Mixing low-end is one of the most requested topics to cover. It’s an area that a lot of producers, especially less experienced struggle with. Mostly because the room acoustics and speaker setup is not always ideal. Having said that, there are many ways to address overlapping frequencies when it comes to the low-end. We will go through our favourite, tried and tested mixing techniques to get your low-end thick and powerful. Starting with the obvious, but often overlooked level balancing and tuning of the bass.

As always, fixing the sound at the source brings the best results. Therefore we first try to use tricks like shortening the release of the bass within the synth, before going extensively into processing. Shortening the release can make a huge difference as it tightens the bass and stops the decay conflicting with the kick drum.

If you don’t have full control over the synth parameters and are using an audio sample as a source, more traditional processes can be involved to solve the problems. Sometimes a simple complimentary EQ is all you need. If that doesn’t help, we can further sculpt the balance of your low-end by applying frequency dependent sidechain. This not only helps to make vital space for the kick, but also leaves the upper harmonics of the bass intact.

The low-end is the foundation of electronic dance music genres and It is worth dedicating required studio hours to master this part of production. If you get this key element right, everything else within the track will fall into place a lot easier.

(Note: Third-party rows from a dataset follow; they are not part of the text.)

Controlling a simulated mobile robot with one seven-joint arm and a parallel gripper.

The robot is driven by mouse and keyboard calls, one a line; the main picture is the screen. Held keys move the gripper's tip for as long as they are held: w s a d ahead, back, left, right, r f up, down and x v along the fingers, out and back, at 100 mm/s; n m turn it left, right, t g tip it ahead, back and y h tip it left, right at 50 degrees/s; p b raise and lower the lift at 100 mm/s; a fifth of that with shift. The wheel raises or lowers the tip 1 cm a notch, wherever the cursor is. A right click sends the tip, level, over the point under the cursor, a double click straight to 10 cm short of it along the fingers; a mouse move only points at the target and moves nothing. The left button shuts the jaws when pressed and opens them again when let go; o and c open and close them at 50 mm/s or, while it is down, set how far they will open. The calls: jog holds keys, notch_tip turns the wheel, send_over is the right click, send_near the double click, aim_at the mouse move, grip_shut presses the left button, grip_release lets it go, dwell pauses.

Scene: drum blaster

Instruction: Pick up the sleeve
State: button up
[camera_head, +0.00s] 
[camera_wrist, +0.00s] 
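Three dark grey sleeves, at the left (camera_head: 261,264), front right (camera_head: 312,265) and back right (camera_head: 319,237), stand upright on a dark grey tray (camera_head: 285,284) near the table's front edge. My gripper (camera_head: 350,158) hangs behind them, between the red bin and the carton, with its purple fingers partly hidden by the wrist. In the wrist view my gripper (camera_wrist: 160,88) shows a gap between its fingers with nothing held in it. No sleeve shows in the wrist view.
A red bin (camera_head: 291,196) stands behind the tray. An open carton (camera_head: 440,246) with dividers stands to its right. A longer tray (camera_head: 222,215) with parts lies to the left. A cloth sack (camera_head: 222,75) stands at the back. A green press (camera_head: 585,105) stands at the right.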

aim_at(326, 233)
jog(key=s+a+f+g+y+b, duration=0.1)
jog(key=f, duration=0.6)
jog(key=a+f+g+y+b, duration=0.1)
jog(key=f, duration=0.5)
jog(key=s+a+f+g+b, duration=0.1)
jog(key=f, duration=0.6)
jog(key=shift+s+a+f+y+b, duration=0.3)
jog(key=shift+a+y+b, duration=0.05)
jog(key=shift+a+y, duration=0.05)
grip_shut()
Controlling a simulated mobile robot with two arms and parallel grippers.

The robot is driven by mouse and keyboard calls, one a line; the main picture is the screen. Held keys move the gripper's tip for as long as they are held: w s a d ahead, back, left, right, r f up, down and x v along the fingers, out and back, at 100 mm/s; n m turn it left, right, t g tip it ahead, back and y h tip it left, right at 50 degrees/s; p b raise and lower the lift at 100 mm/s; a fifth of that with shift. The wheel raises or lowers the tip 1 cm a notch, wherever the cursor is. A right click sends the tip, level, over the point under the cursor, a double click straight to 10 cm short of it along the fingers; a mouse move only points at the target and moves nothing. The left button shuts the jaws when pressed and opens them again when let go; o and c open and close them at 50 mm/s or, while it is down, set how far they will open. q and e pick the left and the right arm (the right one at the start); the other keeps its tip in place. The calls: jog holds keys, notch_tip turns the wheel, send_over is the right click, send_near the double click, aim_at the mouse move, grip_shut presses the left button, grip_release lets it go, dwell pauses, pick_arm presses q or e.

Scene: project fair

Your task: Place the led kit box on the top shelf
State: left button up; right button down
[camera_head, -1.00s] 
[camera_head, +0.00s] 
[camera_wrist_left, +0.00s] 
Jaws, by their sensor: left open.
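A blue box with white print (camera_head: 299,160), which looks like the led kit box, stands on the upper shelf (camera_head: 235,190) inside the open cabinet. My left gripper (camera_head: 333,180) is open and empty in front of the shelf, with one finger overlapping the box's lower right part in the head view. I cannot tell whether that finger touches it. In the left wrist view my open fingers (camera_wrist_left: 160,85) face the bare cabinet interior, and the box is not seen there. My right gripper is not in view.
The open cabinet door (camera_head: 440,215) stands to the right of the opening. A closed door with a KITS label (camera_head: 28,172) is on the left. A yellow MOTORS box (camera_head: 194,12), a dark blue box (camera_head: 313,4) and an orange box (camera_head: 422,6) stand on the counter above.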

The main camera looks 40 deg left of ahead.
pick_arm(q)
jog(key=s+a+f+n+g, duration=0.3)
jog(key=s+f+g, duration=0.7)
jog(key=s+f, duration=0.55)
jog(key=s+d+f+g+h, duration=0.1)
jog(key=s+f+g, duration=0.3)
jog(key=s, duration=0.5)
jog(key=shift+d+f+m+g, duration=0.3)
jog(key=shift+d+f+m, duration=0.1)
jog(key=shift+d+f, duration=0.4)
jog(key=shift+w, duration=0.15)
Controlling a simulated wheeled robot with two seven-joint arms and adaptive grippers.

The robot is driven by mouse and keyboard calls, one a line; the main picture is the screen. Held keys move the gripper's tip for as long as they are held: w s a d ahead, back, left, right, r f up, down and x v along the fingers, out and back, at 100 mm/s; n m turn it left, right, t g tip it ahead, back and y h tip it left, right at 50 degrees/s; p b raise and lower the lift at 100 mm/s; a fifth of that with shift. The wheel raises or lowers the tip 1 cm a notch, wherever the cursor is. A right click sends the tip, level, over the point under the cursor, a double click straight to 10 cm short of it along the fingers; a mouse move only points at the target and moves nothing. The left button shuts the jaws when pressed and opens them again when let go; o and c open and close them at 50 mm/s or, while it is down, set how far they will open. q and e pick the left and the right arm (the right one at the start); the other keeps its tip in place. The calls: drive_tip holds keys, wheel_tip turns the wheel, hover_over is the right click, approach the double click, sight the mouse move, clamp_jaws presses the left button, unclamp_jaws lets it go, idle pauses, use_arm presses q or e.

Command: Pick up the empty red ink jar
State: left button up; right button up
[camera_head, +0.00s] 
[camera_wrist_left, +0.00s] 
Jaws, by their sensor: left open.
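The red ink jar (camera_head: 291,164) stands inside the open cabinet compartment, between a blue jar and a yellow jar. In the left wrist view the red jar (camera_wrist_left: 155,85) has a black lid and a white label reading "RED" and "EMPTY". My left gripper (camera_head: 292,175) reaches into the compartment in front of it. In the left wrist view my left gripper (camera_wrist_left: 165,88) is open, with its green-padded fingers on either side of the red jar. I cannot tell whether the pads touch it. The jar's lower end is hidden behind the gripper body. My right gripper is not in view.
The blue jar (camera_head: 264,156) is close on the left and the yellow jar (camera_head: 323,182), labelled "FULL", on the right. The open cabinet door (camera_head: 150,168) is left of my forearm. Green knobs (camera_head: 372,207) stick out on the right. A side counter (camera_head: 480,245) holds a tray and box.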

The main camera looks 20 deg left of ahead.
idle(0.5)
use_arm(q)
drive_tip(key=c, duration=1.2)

Let’s get to the grips of mixing the low-end now…

Step 1:
To set the foundation for the track, we are importing a kick drum into Ableton’s MIDI Simpler device. You could also insert it directly into the arrangement as an audio file. We are using a sample from Audiotent Pure Kicks library. These are all sourced from analog drum machines and Eurorack modules. A clean sample is always preferred to an overly processed one.

Step 2:
Now, let’s add a synth bass. One of our favourite instruments for the task is u-he Diva. We picked a MIDI and loaded the matching preset from Audiotent Rectify library. It sounds quite good already. However, the bass overlaps with the kick in a few places, so there is some work to do.

Step 3:
First and most important process of getting your kick and bass to play nice is to find the right balance between them. Generally, in the electronic dance music genres we prefer to give priority to the kick. Bass is mixed slightly below in volume.

Step 4:
One of the most effective ways to make kick and bass work together is tuning one of them till they work as a team. If possible, it is always best to alter the MIDI of the bass synth, rather than re-pitching an audio file. As some pitch algorithms may introduce undesirable artefacts.

Step 5:
In this example, we have tried pitching the bass up and down a few semitones to find a nice sweet spot in relation with the kick. Normally, if the kick is longer and has a clear tone, it is advised to tune the bass until the kick sits within a scale. In our case, we pitched the bass one semitone down from C2 to B1 as we plan to use a B minor scale. The kick is tuned to F# which is a perfect fifth in relation to B minor bass.

Step 6:
It’s always best to fix problems at the very source if possible. Since we have access to the original bass synth patch, we can try shortening the release part of the sound. This will prevent the decay of the bass interfering with the tail of the kick.

Step 7:
Once you achieved a nice level and timing between the two elements it could be further refined with a touch of EQ. The kick seems to have a slight frequency build up around 260 Hz area. 4.5db cut at 264 Hz was made to clean this up and make space for the upper harmonics of the bass. A gentle 2.3db boost was done at 46 Hz to further extend the fundamental frequency of the kick.

Step 8:
Next, we follow the similar procedure for the bass. A high-pass filter is applied at 46Hz, rolling of the lowest unnecessary frequencies. This is a fairly high frequency to cut at, but since we don’t have any notes lower than B1 for the bass, it’s ok to cut here. Everything below this frequency is eating up your precious headroom.

Step 9:
As a final process, a sidechain trick can be used to give some room back to the kick. We don’t want to sidechain the higher frequencies of the bass, not going for that obvious ducking effect. To achieve this, only the sub frequency of the bass will be sidechained. Therefore we will have to duplicate the bass channel and use EQ to split them into separate frequency bands.

Step 10:
Now that we have two bass channels, the EQ settings can be adjusted on each to isolate the sub. First, for the ‘sub’ bass, low-pass filter at 150 Hz is applied, cutting all the upper harmonics of the bass away. Secondly, the ‘high’ bass can have it’s high-pass filter raised to 150 Hz. We should then be able to get a nice crossover point that doesn’t intrude the fundamental frequency of the bass.

Step 11:
The sub frequency is quite dynamic and could benefit from a limiter to control it’s range of motion. 2 or 3db maximum range of limiting is being applied, which seems like a nice sweet spot and sounds natural and controlled. The output volume is level matched, so we are not tricked that louder is better.

Step 12:
Final mixing step is to apply the sidechain compression to the sub layer of the bass. Ableton’s Glue Compressor is the perfect tool for the task, due to its internal sidechain routing. Once the compressor is inserted, we choose the kick as a trigger. Short attack and release settings help for the compressor to recoup fast enough and not affect unnecessary notes. Threshold is lowered until we get the desired effect we are looking for.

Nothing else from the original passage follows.